The exercise.
Go through the lines below and copy each one that holds the string "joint".

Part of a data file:
* Start *
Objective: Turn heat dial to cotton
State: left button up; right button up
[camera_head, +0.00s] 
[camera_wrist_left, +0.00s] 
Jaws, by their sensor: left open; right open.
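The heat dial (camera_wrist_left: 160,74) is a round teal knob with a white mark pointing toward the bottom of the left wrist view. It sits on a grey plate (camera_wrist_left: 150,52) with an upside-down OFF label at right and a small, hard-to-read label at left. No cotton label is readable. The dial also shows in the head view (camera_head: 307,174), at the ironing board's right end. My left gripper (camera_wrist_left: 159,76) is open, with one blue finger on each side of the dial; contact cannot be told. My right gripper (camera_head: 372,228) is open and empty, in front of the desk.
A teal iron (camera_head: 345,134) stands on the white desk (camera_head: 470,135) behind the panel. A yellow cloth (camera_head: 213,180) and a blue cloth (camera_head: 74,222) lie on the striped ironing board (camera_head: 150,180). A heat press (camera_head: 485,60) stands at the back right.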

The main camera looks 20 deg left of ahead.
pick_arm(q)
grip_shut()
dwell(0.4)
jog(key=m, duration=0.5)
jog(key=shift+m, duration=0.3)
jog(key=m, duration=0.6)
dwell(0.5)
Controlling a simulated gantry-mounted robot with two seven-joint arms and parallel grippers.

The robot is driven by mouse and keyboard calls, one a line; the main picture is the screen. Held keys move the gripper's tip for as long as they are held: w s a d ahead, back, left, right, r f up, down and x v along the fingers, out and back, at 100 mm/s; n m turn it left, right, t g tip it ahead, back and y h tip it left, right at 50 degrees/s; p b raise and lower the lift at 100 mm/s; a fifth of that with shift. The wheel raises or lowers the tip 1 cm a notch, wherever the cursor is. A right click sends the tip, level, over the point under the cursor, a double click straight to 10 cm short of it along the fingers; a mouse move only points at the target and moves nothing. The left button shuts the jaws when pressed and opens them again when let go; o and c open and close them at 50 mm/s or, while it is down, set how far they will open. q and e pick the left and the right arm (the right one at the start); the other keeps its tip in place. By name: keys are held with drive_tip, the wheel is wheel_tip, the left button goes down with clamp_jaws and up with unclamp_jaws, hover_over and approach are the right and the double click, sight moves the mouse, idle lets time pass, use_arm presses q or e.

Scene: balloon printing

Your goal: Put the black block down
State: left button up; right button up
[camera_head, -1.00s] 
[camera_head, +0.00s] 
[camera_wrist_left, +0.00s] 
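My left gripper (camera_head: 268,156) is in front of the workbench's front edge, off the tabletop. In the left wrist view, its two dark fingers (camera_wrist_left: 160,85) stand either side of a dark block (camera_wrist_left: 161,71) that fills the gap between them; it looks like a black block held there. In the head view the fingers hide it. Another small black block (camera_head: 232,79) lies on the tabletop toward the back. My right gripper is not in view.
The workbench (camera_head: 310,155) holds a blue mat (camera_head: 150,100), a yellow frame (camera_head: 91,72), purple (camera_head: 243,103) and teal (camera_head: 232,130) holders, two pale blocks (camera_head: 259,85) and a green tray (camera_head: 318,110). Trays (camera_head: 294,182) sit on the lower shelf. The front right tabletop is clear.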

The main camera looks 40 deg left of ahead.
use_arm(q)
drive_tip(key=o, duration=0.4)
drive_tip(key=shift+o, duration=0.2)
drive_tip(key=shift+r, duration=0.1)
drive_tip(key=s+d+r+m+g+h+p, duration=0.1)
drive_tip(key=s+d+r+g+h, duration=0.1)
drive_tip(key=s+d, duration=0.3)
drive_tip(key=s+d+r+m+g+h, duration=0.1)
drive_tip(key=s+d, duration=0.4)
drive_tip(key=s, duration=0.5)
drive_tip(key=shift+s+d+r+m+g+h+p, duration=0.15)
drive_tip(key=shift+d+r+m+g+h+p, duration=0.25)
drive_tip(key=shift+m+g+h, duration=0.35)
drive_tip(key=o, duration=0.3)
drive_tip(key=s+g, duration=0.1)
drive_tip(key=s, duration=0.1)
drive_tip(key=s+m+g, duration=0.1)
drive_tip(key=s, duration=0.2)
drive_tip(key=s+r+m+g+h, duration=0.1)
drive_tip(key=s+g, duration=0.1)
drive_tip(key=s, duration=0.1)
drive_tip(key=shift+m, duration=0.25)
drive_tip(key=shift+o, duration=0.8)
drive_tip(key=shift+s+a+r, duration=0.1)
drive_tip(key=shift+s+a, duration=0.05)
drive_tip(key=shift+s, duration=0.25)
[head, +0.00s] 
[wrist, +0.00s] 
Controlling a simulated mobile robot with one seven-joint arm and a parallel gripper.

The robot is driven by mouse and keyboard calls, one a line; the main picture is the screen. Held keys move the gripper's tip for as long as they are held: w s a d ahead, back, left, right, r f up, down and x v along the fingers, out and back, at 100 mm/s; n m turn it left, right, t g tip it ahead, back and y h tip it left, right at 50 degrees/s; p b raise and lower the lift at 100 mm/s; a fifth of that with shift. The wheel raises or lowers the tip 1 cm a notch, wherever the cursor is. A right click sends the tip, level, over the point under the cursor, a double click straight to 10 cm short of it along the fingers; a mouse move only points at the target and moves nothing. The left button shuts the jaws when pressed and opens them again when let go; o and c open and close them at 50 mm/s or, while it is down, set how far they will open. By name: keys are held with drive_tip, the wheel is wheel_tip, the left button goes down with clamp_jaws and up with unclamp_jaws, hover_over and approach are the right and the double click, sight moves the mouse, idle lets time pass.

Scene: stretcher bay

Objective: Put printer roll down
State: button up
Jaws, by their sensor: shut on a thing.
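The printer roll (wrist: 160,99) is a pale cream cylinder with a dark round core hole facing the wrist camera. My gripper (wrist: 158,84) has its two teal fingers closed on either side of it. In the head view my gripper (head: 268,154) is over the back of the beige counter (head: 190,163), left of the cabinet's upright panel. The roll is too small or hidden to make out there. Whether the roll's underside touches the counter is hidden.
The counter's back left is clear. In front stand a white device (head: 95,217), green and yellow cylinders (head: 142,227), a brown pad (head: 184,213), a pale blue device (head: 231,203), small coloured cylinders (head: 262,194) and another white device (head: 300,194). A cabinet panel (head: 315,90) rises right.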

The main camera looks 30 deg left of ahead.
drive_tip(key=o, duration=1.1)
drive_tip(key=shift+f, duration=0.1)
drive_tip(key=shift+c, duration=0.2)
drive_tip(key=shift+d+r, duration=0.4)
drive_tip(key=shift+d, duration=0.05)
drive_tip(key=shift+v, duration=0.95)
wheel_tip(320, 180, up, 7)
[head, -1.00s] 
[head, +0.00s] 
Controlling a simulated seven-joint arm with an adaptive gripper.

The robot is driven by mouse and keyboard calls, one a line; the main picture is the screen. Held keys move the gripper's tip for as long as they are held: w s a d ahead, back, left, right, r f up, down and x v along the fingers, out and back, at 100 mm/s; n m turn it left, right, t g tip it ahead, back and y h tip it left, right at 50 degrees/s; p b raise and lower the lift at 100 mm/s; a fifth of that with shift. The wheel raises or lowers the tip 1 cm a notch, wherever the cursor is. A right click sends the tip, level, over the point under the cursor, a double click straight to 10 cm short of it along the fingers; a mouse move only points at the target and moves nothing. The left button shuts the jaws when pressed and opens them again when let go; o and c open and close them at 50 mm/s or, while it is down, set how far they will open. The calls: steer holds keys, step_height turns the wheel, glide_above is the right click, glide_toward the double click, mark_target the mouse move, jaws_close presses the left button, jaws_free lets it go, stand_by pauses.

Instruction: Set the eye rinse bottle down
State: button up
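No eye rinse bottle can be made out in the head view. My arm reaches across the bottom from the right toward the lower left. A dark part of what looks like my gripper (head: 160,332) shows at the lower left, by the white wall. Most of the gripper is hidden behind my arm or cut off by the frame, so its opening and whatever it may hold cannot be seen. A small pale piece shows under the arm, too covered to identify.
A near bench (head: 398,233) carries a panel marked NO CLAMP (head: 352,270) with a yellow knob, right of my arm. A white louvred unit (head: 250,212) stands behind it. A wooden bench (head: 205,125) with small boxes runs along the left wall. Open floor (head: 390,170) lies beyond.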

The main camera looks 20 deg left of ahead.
* End *
Right answer.
Controlling a simulated gantry-mounted robot with two seven-joint arms and parallel grippers.
Controlling a simulated mobile robot with one seven-joint arm and a parallel gripper.
Controlling a simulated seven-joint arm with an adaptive gripper.

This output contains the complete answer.